**Goal**
Copy exactly, and only, the lines starting at the line with "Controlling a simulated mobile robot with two" and ending at the line with "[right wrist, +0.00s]". Leave every picture out of the copy.

....................

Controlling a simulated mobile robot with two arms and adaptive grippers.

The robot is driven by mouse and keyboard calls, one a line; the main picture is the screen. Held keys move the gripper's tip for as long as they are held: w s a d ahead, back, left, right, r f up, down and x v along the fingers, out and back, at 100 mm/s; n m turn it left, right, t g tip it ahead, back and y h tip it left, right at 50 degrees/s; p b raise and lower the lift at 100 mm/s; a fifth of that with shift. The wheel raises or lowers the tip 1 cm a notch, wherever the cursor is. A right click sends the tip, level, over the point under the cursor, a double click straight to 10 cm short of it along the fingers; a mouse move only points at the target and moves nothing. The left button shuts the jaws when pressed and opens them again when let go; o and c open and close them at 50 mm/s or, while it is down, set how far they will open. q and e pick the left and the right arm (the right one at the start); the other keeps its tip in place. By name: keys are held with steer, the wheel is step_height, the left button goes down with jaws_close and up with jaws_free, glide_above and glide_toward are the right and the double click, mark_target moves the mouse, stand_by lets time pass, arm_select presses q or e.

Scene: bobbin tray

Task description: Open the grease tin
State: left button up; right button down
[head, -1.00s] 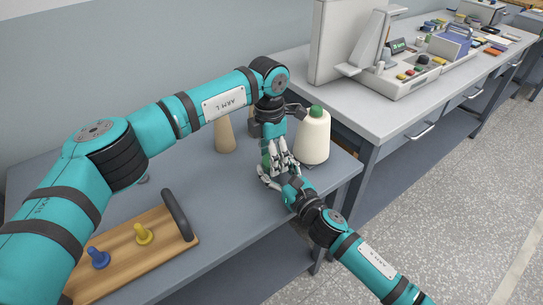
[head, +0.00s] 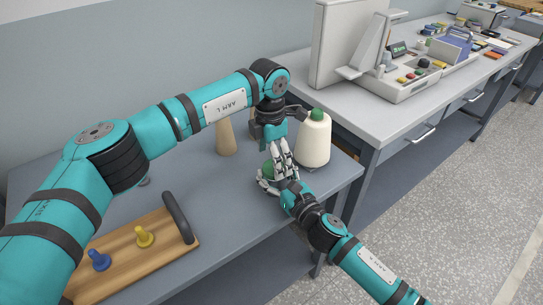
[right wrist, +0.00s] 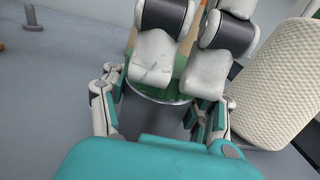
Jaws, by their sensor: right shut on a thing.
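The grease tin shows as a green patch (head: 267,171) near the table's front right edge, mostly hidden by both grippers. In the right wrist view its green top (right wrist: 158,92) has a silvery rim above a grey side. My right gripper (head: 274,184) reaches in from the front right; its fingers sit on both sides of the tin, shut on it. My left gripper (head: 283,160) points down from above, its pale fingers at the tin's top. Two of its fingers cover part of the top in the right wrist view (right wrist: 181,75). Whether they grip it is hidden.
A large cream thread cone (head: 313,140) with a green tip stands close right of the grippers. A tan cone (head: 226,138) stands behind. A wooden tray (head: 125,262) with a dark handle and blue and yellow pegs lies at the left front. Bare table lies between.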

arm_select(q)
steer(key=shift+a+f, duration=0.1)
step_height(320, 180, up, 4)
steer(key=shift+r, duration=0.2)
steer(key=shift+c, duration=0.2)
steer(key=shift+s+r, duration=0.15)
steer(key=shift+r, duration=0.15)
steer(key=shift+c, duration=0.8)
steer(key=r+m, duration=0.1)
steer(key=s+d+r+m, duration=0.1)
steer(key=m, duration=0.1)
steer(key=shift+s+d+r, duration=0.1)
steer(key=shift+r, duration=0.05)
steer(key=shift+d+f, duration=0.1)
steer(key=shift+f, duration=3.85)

....................

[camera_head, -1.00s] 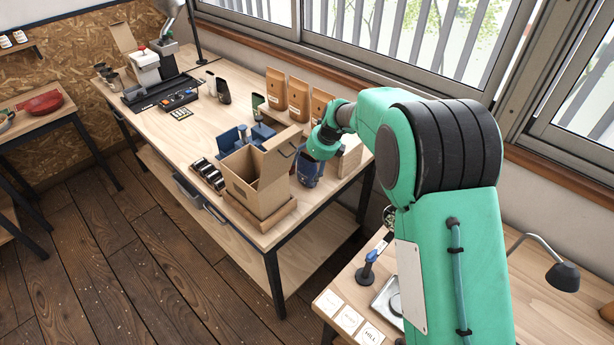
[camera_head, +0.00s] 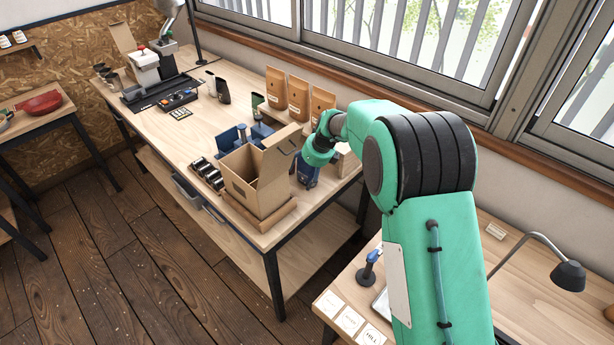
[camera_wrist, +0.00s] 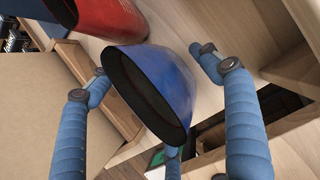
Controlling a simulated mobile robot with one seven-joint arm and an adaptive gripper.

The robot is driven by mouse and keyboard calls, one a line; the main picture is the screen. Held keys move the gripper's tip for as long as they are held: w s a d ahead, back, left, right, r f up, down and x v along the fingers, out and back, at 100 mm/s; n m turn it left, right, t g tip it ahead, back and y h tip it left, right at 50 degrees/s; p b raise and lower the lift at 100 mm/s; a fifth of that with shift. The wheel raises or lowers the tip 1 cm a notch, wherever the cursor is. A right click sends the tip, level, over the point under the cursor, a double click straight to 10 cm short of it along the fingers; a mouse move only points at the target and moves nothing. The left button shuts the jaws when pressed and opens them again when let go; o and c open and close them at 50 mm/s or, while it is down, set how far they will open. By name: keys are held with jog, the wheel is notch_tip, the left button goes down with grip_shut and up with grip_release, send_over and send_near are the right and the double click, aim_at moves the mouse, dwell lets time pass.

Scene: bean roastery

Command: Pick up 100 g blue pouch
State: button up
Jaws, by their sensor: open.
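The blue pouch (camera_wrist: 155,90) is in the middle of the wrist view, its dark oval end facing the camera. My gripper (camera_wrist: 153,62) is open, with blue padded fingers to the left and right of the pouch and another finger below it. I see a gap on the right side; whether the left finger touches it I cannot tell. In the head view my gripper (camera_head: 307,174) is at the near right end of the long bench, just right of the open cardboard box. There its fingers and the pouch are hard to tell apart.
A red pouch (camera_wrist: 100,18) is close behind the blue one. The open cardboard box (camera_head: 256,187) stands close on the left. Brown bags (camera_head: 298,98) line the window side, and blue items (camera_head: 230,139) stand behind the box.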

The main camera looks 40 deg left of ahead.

....................

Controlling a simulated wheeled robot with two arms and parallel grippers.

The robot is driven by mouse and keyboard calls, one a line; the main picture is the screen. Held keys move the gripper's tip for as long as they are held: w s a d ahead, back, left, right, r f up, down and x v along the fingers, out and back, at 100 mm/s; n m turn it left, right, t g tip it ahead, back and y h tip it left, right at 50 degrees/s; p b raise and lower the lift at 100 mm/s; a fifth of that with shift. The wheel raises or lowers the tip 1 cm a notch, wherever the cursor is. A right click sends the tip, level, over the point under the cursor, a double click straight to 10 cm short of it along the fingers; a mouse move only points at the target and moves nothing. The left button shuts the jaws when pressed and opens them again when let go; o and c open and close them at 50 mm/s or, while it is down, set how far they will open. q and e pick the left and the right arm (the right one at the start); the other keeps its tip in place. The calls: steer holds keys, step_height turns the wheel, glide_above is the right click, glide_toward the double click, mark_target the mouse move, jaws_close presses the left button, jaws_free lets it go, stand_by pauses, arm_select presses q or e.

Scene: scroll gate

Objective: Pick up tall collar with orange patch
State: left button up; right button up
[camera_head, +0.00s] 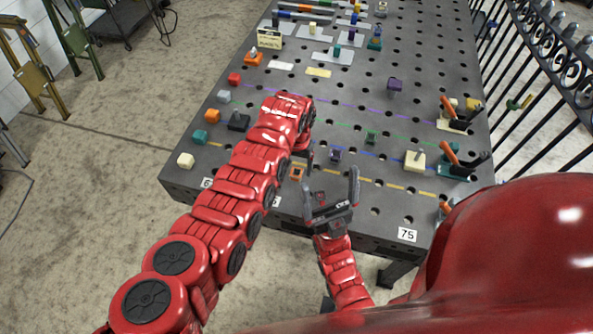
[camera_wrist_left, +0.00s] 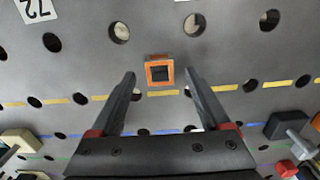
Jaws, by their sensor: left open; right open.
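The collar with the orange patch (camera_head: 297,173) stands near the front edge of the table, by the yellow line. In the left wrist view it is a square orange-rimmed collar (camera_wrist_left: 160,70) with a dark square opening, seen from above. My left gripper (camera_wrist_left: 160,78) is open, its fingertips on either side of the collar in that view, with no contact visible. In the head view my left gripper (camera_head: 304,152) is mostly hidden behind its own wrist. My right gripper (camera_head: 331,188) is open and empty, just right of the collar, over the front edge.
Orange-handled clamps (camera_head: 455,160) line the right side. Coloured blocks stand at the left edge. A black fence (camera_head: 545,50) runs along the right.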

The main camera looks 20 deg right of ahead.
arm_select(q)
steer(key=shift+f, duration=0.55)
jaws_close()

....................

**Task response**
Controlling a simulated mobile robot with two arms and adaptive grippers.

The robot is driven by mouse and keyboard calls, one a line; the main picture is the screen. Held keys move the gripper's tip for as long as they are held: w s a d ahead, back, left, right, r f up, down and x v along the fingers, out and back, at 100 mm/s; n m turn it left, right, t g tip it ahead, back and y h tip it left, right at 50 degrees/s; p b raise and lower the lift at 100 mm/s; a fifth of that with shift. The wheel raises or lowers the tip 1 cm a notch, wherever the cursor is. A right click sends the tip, level, over the point under the cursor, a double click straight to 10 cm short of it along the fingers; a mouse move only points at the target and moves nothing. The left button shuts the jaws when pressed and opens them again when let go; o and c open and close them at 50 mm/s or, while it is down, set how far they will open. q and e pick the left and the right arm (the right one at the start); the other keeps its tip in place. By name: keys are held with steer, the wheel is step_height, the left button goes down with jaws_close and up with jaws_free, glide_above and glide_toward are the right and the double click, mark_target moves the mouse, stand_by lets time pass, arm_select presses q or e.

Scene: bobbin tray

Task description: Open the grease tin
State: left button up; right button down
[head, -1.00s] 
[head, +0.00s] 
[right wrist, +0.00s] 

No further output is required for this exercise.